By Sruthi Shankar and Savio D'Souza
(Reuters) - A stronger-than-expected U.S. job growth in June helped stock index futures on Friday pull back from slight declines that were triggered by United States and China slapping tit-for-tat duties on $34 billion worth of each other's imports.
Nonfarm payrolls increased by 213,000 jobs last month, the Labor Department said, topping expectations of 195,000, while the unemployment rate rose from an 18-year low to 4.0 percent and average hourly earnings rose 0.2 percent.
The moderate wage growth should allay fears of a strong build-up in inflation pressures that should keep the Federal Reserve on a path of gradual interest rate increases.
"It was what the market wanted to see: more jobs created than expected, wage growth moderate and creating jobs where you want to see them ... It's not just creating jobs it's creating careers," said J.J. Kinahan, chief market strategist at TD Ameritrade in Chicago.
The strong jobs data follows the minutes of the Federal Reserve's latest policy meeting which showed policymakers discussed if recession lurked around the corner and expressed concerns trade tensions could hit an economy that by most measures looked strong.
Earlier stock futures were set for a more cautious start after the United States and China imposed tariffs on each other, with Beijing accusing Washington of starting the "largest-scale trade war."

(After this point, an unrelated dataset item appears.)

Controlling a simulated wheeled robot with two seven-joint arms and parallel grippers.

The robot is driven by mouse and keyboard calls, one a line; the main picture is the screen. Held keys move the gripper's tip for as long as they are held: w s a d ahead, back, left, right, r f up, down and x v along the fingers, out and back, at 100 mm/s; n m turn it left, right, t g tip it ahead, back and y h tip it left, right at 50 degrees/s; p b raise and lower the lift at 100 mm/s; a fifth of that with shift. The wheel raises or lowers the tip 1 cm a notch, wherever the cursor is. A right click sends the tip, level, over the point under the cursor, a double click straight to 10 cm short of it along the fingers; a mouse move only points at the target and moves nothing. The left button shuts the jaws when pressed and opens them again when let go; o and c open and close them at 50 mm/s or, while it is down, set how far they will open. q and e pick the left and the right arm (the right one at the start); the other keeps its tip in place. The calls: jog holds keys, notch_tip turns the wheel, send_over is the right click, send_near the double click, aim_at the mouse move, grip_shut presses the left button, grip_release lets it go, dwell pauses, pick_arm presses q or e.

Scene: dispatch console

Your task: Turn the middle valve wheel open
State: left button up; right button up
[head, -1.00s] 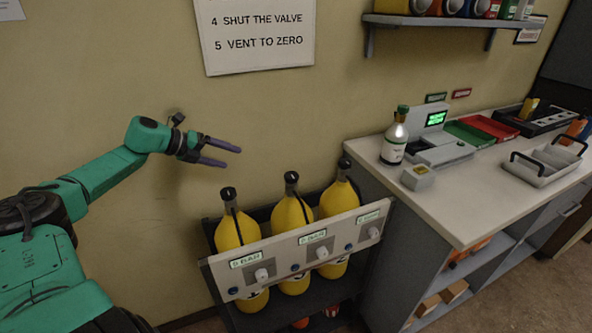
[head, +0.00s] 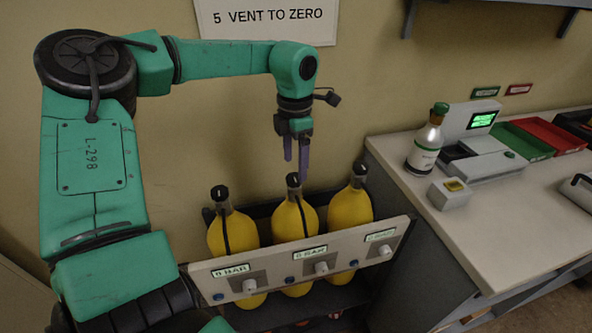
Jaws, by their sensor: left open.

President Donald Trump warned the United States may ultimately target over $500 billion worth of Chinese goods, but global markets remained broadly sanguine, though concerns about the conflict escalating capped appetite for risk.
"The expectation of things is always worse for the market than the reality," said Kinahan. "We certainly have to pay attention to trade but it's been expected for a long time."
At 8:59 a.m. EDT, Dow e-minis were down 36 points, or 0.15 percent. S&P 500 e-minis were down 0.5 points, or 0.02 percent and Nasdaq 100 e-minis were up 3.5 points, or 0.05 percent.
The U.S. market's main measure of short-term volatility, the CBOE Volatility index, were down 0.08 points, after being a couple of point higher ahead of the jobs data.
Twenty-eight of the 30 components of the blue-chip Dow Jones Industrial Average were trading premarket, with an even spread of gainers and losers, although trading volumes were thin.
Among them, Boeing, the single largest U.S. exporter to China, and Caterpillar slipped about 0.08 percent.
The advancers and decliners in chipmakers, which rely on China for a substantial chunk of revenue, were also evenly spread, ranging between a drop of 1.1 percent and a gain of 0.8 percent.
Large cap Chinese companies listed on U.S. bourses dipped slightly, with Alibaba and Baidu little changed.
Among other stocks, Biogen jumped 13.2 percent after Japanese drugmaker Eisai Co and the company said the final analysis of a mid-stage trial of their Alzheimer's drug showed positive results.